== Problem to work on ==
Using the material below, print the line that contains "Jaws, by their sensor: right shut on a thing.", the line that contains "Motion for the", and every line in between, exactly and nothing else.

::: Data excerpt

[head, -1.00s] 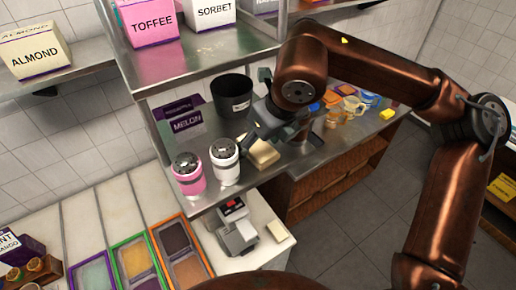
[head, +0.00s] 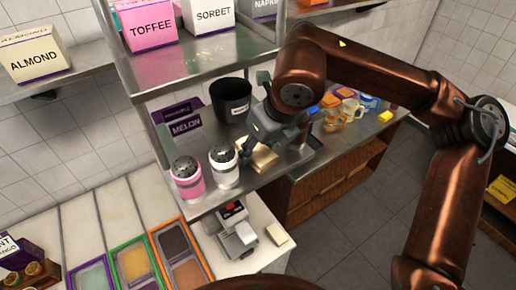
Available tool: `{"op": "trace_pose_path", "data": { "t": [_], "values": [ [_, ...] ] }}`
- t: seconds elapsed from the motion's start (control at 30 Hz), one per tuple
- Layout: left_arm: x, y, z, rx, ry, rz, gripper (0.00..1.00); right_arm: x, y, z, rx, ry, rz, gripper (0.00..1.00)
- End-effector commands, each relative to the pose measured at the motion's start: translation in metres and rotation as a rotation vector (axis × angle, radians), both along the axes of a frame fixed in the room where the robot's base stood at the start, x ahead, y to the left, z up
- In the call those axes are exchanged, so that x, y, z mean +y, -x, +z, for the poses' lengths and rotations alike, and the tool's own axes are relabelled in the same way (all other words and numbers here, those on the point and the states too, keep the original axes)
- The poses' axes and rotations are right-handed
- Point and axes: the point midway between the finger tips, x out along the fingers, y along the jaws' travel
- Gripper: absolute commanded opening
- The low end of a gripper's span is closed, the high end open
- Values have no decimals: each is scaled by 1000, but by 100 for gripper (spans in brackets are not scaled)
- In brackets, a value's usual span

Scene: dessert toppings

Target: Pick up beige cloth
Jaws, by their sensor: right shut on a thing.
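The beige cloth (head: 264,159) lies on the metal shelf, to the right of the white shaker. It looks like a folded, flat block. My right gripper (head: 250,146) reaches in from the right, over the cloth's left and back side, and is shut on it. The gripper hides part of the cloth, and I cannot tell whether the cloth is lifted off the shelf. My left gripper is not in view.
A white shaker (head: 223,167) and a pink shaker (head: 187,179) stand close on the left. A black bin (head: 231,98) and a purple melon box (head: 183,124) stand behind. Cups (head: 351,108) stand at the right. An upper shelf (head: 205,62) hangs above.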

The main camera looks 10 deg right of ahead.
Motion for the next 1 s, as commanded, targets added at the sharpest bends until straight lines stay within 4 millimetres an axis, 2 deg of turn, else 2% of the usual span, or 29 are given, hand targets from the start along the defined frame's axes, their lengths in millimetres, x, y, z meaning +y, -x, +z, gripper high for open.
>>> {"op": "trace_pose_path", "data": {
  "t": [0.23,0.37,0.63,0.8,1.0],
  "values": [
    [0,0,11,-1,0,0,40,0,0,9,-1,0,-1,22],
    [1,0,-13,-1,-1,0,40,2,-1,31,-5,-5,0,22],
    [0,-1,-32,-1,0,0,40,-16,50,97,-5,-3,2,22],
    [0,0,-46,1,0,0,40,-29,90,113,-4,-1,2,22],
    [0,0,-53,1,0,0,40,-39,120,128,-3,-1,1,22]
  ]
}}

::::::

== Task response ==
Jaws, by their sensor: right shut on a thing.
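The beige cloth (head: 264,159) lies on the metal shelf, to the right of the white shaker. It looks like a folded, flat block. My right gripper (head: 250,146) reaches in from the right, over the cloth's left and back side, and is shut on it. The gripper hides part of the cloth, and I cannot tell whether the cloth is lifted off the shelf. My left gripper is not in view.
A white shaker (head: 223,167) and a pink shaker (head: 187,179) stand close on the left. A black bin (head: 231,98) and a purple melon box (head: 183,124) stand behind. Cups (head: 351,108) stand at the right. An upper shelf (head: 205,62) hangs above.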

The main camera looks 10 deg right of ahead.
Motion for the next 1 s, as commanded, targets added at the sharpest bends until straight lines stay within 4 millimetres an axis, 2 deg of turn, else 2% of the usual span, or 29 are given, hand targets from the start along the defined frame's axes, their lengths in millimetres, x, y, z meaning +y, -x, +z, gripper high for open.

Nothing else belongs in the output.